[Start]

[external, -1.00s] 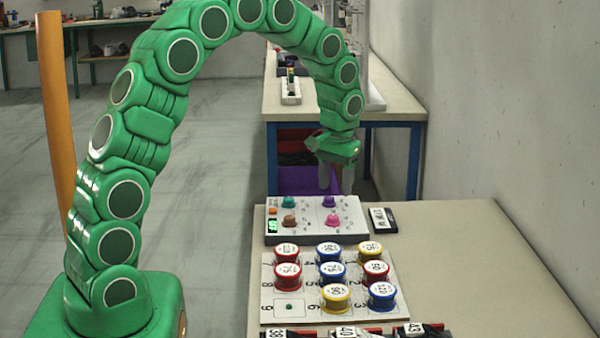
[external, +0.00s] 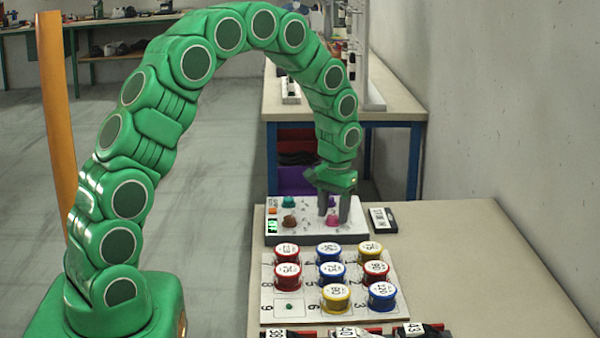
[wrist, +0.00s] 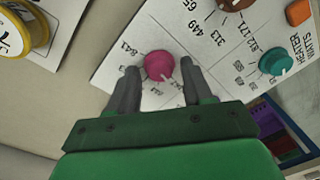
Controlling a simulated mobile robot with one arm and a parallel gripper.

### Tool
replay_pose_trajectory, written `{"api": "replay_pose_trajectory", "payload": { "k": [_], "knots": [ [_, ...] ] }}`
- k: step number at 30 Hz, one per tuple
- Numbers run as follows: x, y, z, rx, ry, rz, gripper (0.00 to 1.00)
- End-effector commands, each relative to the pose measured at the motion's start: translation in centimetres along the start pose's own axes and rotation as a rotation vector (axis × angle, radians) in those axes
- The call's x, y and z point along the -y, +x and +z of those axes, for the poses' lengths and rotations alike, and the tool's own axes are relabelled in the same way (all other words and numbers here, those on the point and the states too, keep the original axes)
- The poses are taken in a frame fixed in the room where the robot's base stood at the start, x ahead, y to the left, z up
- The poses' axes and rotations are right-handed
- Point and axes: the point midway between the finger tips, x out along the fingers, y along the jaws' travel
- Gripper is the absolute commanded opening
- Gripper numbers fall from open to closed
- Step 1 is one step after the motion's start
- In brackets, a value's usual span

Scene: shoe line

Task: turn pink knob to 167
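The pink knob (wrist: 159,65) sits on the white control panel (wrist: 120,73), with printed numbers around it. In the wrist view my gripper (wrist: 160,74) is open, with one finger on each side of the knob. Whether the fingers touch it cannot be told. In the external view my gripper (external: 334,214) points down over the panel (external: 350,228), and the pink knob (external: 333,222) shows between and behind the fingertips. The number the knob points to is too small to read.
A board of numbered round tins (external: 268,300) lies in front. The table (external: 480,270) is clear at right.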

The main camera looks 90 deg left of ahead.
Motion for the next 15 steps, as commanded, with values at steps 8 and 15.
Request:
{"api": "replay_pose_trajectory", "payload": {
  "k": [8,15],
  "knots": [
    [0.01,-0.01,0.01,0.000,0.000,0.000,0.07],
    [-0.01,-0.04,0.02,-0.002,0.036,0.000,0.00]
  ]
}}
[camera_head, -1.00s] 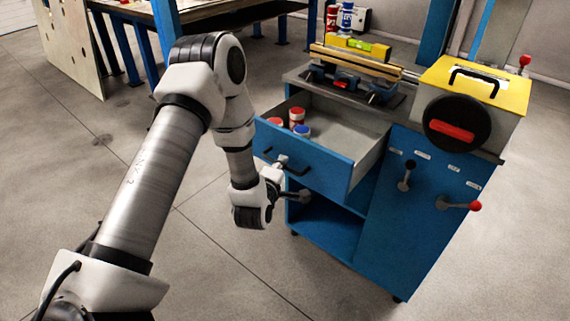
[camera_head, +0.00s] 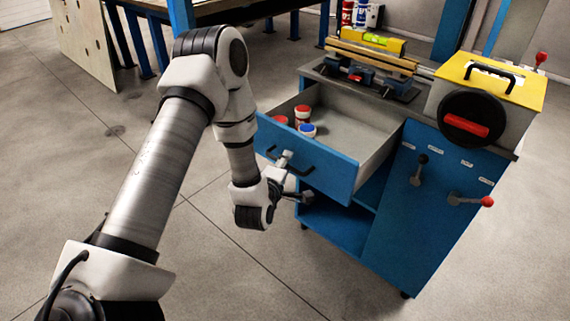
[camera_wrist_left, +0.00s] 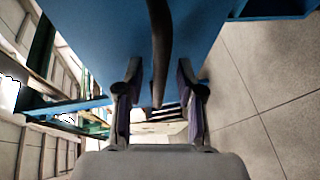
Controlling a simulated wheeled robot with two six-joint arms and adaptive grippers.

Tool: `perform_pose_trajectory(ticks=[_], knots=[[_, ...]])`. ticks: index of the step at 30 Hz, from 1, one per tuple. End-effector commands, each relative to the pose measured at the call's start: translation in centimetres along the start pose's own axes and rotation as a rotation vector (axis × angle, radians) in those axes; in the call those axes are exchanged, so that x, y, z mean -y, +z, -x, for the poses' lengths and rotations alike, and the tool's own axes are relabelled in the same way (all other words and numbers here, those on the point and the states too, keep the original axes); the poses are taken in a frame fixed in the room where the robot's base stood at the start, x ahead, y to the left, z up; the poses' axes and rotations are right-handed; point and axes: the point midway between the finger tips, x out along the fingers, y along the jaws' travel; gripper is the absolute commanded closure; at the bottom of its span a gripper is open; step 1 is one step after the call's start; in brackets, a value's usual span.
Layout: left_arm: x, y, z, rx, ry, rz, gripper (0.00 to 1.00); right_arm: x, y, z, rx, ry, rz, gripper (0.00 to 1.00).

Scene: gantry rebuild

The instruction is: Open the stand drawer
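The blue stand (camera_head: 425,225) is on the right, with its drawer (camera_head: 365,130) pulled well out toward me. The drawer's blue front (camera_head: 325,172) carries a dark bar handle (camera_head: 303,170). My left gripper (camera_head: 294,175) is at this handle, with one finger above it and one below. In the left wrist view, the dark handle (camera_wrist_left: 160,45) runs between the two spread fingers, with gaps visible on both sides. I see no clear contact. My right gripper is not in view.
Red and blue-capped jars (camera_head: 303,116) sit in the drawer. A vise with a yellow level (camera_head: 370,40) and a yellow-topped box (camera_head: 490,85) stand on top. Levers (camera_head: 470,200) stick out from the stand's front. The floor (camera_head: 210,260) in front is clear.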

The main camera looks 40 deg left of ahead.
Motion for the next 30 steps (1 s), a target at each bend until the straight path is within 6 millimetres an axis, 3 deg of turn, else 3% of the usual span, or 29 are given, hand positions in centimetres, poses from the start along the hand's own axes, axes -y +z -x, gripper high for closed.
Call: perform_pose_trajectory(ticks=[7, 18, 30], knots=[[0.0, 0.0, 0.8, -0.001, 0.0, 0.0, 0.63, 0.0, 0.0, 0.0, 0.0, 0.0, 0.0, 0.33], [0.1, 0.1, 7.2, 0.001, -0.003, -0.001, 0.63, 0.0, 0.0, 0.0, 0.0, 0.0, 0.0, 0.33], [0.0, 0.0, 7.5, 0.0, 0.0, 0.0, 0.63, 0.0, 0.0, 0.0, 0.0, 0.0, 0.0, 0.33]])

[End]

TASK STATEMENT> Skip all pictures and retype only the stretch from the line that holds "[camera_head, -1.00s]" through the line that holds "Controlling a simulated wheeled", exactly as written.

EXERCISE OUTPUT>
[camera_head, -1.00s] 
[camera_head, +0.00s] 
[camera_wrist_left, +0.00s] 
Controlling a simulated wheeled robot with two six-joint arms and adaptive grippers.

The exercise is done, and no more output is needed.